ENTRIES SHOWN →
BEGIN
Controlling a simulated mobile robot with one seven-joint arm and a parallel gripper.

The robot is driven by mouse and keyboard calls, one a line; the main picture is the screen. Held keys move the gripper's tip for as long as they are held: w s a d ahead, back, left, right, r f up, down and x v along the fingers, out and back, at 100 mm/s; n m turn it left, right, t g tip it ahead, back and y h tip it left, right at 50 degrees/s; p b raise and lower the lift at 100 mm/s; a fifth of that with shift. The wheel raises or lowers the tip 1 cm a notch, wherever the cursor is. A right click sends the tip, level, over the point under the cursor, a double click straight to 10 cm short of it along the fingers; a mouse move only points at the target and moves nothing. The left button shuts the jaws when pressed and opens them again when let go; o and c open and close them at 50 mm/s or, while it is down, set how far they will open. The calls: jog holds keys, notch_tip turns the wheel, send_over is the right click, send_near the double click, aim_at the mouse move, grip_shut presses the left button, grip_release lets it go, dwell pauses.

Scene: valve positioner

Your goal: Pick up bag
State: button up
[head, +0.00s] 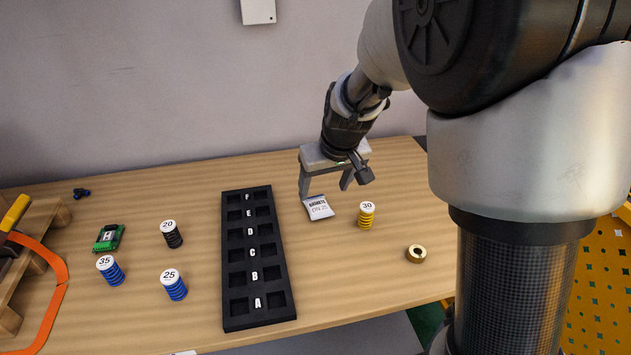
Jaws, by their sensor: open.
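The bag (318,208) is a small, flat, whitish packet with dark printed lettering. It lies on the wooden table just right of the black tray's far end. My gripper (325,188) points down near the bag's far edge, with its two fingers spread apart. The left finger comes down close to the bag's upper left corner, and the right finger is up and to the right of it. Nothing shows between the fingers. I cannot tell whether a finger touches the bag.
A black tray (236,310) with lettered compartments is left of the bag. A yellow spring (366,219) marked 30 stands close on the right, with a brass ring (416,254) beyond. Several springs, a green circuit board (108,238) and a wooden rack (42,215) are at left.

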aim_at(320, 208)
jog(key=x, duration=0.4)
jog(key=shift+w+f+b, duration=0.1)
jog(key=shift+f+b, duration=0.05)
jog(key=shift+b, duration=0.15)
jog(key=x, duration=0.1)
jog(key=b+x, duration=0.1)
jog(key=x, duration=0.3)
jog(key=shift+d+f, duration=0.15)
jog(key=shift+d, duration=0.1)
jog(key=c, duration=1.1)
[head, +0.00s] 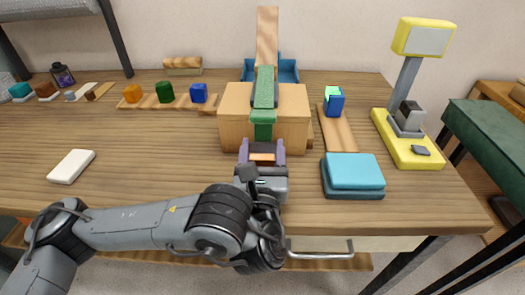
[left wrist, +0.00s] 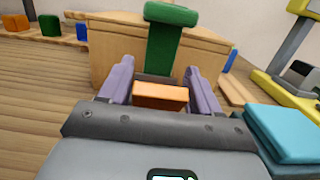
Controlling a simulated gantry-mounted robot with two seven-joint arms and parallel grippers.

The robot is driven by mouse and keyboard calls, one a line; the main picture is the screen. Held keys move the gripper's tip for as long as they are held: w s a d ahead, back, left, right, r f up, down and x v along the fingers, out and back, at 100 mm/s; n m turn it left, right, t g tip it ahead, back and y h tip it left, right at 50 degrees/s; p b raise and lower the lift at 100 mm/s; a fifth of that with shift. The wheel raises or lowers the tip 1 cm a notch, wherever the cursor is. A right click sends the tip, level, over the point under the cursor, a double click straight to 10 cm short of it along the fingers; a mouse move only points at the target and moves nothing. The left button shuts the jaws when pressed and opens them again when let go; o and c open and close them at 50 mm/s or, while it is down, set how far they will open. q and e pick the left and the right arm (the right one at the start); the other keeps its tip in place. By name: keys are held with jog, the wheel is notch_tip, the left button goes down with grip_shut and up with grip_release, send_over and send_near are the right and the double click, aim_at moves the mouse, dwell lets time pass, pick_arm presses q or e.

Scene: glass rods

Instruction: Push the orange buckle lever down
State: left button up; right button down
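The orange buckle lever (head: 262,157) is low at the front of a light wooden box (head: 294,105). It also shows as an orange block in the left wrist view (left wrist: 160,95). A green strap (head: 264,88) runs over the box top and down its front, above the lever. My left gripper (head: 262,150) is in front of the box, its two purple fingers spread apart, one on each side of the lever. The left wrist view shows the fingers too (left wrist: 160,88); whether they touch the lever I cannot tell. My right gripper is not in view.
A teal-topped block (head: 352,172) lies just right of my left gripper. A yellow scale-like device (head: 409,140) stands further right. A blue block (head: 334,102) is on a wooden strip. Coloured blocks stand back left. The left middle table is mostly clear, with a white block (head: 71,166).

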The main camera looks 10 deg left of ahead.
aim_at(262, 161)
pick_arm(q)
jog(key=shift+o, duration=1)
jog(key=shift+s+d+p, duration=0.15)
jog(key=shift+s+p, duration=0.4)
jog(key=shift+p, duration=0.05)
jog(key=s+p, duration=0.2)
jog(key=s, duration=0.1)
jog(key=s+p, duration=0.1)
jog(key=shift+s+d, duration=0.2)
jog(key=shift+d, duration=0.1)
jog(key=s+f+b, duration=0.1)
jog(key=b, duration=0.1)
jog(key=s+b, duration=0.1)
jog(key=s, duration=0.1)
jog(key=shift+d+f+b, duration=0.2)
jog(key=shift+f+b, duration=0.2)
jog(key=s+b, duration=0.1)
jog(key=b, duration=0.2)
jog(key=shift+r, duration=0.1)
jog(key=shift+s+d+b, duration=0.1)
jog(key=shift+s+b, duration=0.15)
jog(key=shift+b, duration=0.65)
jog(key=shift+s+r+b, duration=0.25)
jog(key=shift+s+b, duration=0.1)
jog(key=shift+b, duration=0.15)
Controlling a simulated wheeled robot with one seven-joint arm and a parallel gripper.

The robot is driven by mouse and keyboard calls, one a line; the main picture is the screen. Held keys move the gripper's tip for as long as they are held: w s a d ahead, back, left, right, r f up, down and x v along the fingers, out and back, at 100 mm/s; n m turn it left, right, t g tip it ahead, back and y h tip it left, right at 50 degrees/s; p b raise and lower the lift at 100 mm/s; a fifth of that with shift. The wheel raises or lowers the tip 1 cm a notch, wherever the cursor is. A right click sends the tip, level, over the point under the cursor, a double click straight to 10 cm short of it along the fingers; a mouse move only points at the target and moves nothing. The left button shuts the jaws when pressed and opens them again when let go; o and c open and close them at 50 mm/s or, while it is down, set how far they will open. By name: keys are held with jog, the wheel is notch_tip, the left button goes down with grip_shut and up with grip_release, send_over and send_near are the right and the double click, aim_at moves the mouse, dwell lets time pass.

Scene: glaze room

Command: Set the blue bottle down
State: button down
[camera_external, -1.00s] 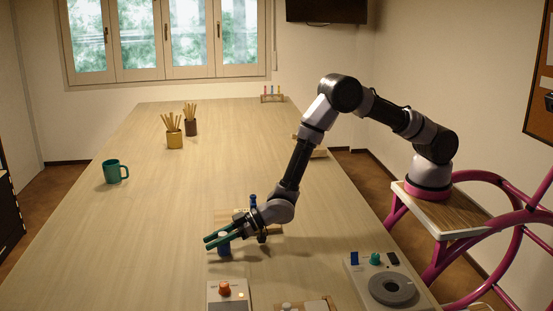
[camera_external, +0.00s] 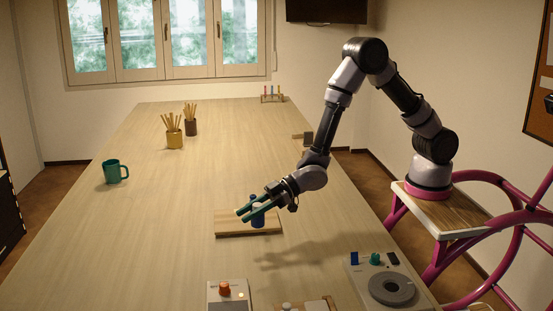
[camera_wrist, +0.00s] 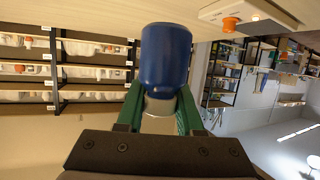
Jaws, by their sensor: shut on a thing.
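My gripper (camera_external: 242,215) is shut on the blue bottle (camera_external: 258,219), with its green fingers around the pale upper part. The bottle looks upright, over the right half of a wooden board (camera_external: 228,226) on the table. I cannot tell whether its base touches the board. In the wrist view, the blue body of the bottle (camera_wrist: 166,58) fills the top middle, beyond the fingers of my gripper (camera_wrist: 160,100). A small blue thing (camera_external: 252,198) shows just behind the fingers; what it is stays partly hidden.
A control box with an orange knob (camera_external: 225,290) and a device with a grey disc (camera_external: 391,288) stand at the near edge. A green mug (camera_external: 113,172) and pots of sticks (camera_external: 174,138) stand further left. The table left of the board is clear.

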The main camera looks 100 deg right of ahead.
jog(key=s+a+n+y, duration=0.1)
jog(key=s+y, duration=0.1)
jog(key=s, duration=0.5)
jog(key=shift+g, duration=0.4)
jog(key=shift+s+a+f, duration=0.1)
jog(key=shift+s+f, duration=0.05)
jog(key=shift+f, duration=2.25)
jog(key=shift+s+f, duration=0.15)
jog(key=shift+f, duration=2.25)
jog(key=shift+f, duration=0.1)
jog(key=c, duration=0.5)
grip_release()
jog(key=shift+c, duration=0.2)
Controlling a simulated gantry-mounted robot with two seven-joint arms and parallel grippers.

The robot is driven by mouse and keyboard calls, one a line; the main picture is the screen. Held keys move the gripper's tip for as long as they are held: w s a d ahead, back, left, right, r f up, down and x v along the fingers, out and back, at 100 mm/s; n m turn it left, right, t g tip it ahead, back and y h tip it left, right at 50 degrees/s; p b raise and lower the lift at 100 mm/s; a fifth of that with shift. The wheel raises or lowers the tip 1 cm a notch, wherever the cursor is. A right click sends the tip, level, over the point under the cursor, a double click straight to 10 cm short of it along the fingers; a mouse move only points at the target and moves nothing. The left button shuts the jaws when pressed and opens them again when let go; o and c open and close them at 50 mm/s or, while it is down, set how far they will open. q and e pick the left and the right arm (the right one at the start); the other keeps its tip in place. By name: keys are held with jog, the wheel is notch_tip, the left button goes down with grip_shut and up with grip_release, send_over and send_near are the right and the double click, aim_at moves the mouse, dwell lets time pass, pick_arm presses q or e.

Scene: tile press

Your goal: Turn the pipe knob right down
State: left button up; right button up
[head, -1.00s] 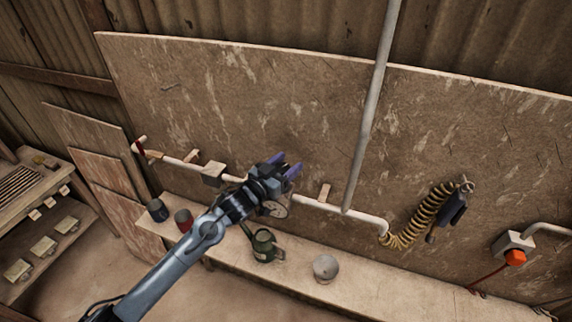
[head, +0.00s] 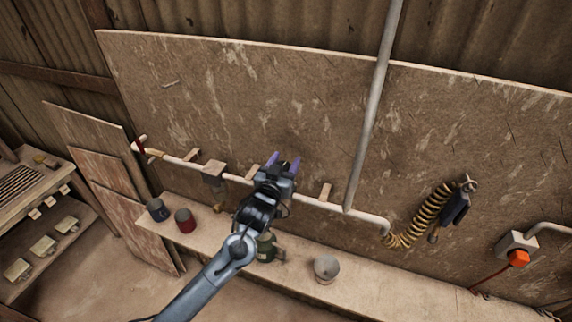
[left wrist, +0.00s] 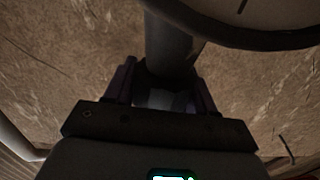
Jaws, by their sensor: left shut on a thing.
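My left gripper (head: 283,164) is at the wall pipe (head: 325,206), in the middle of the board, with its two purple fingers spread around something. The left wrist view shows the fingers (left wrist: 162,95) on either side of a grey faceted piece (left wrist: 165,99), which I take to be the pipe knob. It sits at the end of a dark round stem (left wrist: 170,50). A round gauge face (left wrist: 250,10) shows beyond the stem. In the head view the knob and gauge are hidden behind my gripper. My right gripper is not in view.
A bench (head: 355,283) below the pipe holds a blue cup (head: 158,209), a red cup (head: 185,220), a green can (head: 266,248) and a grey bowl (head: 326,267). A coiled yellow hose (head: 420,217) hangs to the right. A vertical pipe (head: 372,110) rises nearby.

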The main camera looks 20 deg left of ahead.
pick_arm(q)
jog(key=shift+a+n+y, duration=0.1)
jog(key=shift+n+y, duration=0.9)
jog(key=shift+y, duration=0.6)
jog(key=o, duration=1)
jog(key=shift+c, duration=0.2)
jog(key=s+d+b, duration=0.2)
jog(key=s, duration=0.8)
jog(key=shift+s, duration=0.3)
END
Which lines above contain "Your"? Show each of them.

Your goal: Pick up bag
Your goal: Turn the pipe knob right down

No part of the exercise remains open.